In this ground-breaking book, Professor Norman Cohn traces popular beliefs about witches to their origins. He examines the fantasies that inspired the great European witch-hunt of the 16th and 17th centuries when thousands of innocent people were tortured and burned alive. It is a fascinating history of the need to imagine antihuman conspiracies and an investigation of how those fantasies made the great European witch-hunt possible. In addition, Professor Cohn’s discovery that some influential sources on witch trials were forgeries has revolutionized the field of witchcraft studies, making this one of the most essential books ever written on the subject.

Review: “Europe’s Inner Demons: The Demonization of Christians in Medieval Christendom” by Norman Cohn is a study of the origins of the idea of witchcraft and the process that led to the great witch-hunt between the 15th and 17th century.

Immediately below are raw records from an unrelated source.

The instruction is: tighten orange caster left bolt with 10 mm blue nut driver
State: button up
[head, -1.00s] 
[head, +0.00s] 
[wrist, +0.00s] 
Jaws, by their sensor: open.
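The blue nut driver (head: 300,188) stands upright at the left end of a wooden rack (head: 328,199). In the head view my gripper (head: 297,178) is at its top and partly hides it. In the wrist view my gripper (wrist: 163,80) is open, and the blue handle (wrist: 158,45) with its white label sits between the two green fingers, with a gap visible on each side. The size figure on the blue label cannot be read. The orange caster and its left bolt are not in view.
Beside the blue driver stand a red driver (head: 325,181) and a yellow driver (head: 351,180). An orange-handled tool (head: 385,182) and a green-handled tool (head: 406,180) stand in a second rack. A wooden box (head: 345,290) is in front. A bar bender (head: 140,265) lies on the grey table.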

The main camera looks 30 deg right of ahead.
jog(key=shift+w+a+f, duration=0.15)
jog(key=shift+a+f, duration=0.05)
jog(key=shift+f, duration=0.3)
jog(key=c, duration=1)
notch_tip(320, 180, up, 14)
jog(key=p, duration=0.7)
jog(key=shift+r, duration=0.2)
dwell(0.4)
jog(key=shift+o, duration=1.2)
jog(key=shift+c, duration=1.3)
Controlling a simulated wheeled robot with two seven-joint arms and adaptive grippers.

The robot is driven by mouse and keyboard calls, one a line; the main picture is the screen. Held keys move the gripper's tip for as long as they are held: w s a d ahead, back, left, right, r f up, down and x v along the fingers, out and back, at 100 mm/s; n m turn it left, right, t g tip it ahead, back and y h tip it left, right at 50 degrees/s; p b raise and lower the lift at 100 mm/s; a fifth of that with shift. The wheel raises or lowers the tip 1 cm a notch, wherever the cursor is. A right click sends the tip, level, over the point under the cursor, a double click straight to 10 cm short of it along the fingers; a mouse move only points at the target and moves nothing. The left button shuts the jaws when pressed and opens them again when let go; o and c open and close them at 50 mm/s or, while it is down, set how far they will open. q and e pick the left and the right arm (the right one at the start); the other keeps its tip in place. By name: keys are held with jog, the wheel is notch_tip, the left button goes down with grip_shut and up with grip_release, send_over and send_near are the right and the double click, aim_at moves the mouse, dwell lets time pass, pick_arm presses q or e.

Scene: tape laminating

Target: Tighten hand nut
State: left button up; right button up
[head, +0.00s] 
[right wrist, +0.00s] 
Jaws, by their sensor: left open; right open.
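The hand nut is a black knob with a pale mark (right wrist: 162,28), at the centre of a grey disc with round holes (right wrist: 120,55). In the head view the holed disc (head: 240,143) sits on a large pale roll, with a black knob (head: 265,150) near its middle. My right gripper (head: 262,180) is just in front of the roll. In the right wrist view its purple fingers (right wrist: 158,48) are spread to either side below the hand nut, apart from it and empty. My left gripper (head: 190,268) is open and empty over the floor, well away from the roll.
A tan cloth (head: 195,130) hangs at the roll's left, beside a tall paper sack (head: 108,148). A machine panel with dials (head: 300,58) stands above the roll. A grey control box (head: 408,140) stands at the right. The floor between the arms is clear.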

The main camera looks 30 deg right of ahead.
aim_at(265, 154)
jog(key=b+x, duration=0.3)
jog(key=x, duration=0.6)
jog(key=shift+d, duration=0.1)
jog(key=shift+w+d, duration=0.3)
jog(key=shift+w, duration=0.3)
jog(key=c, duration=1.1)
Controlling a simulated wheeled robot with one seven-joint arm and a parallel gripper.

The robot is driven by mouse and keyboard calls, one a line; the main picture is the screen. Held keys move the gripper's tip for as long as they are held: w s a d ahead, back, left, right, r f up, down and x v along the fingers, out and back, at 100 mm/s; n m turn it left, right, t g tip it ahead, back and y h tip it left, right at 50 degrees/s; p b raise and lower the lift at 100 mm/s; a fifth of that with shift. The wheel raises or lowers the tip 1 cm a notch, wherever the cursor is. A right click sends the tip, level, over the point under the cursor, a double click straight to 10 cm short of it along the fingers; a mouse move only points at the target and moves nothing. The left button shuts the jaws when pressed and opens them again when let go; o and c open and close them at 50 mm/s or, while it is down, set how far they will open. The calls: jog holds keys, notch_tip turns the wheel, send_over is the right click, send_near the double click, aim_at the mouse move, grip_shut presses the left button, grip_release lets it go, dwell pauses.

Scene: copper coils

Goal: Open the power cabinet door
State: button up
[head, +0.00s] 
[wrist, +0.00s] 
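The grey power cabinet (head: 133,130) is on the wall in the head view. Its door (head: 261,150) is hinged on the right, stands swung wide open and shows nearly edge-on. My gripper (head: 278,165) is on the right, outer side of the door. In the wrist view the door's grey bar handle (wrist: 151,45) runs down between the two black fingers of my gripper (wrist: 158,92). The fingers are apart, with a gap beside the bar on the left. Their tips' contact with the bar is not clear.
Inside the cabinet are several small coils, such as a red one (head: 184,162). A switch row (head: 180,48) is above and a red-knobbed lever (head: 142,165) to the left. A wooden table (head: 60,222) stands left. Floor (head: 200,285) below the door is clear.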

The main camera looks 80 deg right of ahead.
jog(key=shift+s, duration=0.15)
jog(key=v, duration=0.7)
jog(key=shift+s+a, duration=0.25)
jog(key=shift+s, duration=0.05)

As unappealing the topic seems at face value, its reach is far beyond the scope of this book as I think this can be read as a warning for our times. Written in the 1970s about Early Modern Europe, the similarities with the current era are striking as of the first paragraph of the foreword: “This book is concerned with a fantasy and its consequences … . The essence of the fantasy was that there existed somewhere in the midst of the great society, another society, small and clandestine, which not only threatened the existence of the great society but was also addicted to practices which were felt to be wholly abominable, in the literal sense of anti-human”. Cohn’s book shows how myths, half-truths and gossip can develop into stereo types, conspiracy theories and “… the urge to purify the world through the annihilation of some category of human beings imagined as agents of corruption and incarnations of evil.” When cultural context, political opportunity and personal ambition create momentum, wholesale violence against groups of people is then a question of time. “Europe’s Inner Demons” focuses on witches, but it is easy to see the same process currently in play, with fringe groups trying to make their crazy fantasies about the sinister ambitions of groups of people mainstream. The social contexts are different, the urge is unmistakably the same. Not as good as Cohn’s “The Pursuit of the Millennium”, and hard going in places, I can recommend “Europe’s Inner Demons” to anybody interested in Medieval and Early Modern European History or anybody who wants to make sense of the current situation in the West.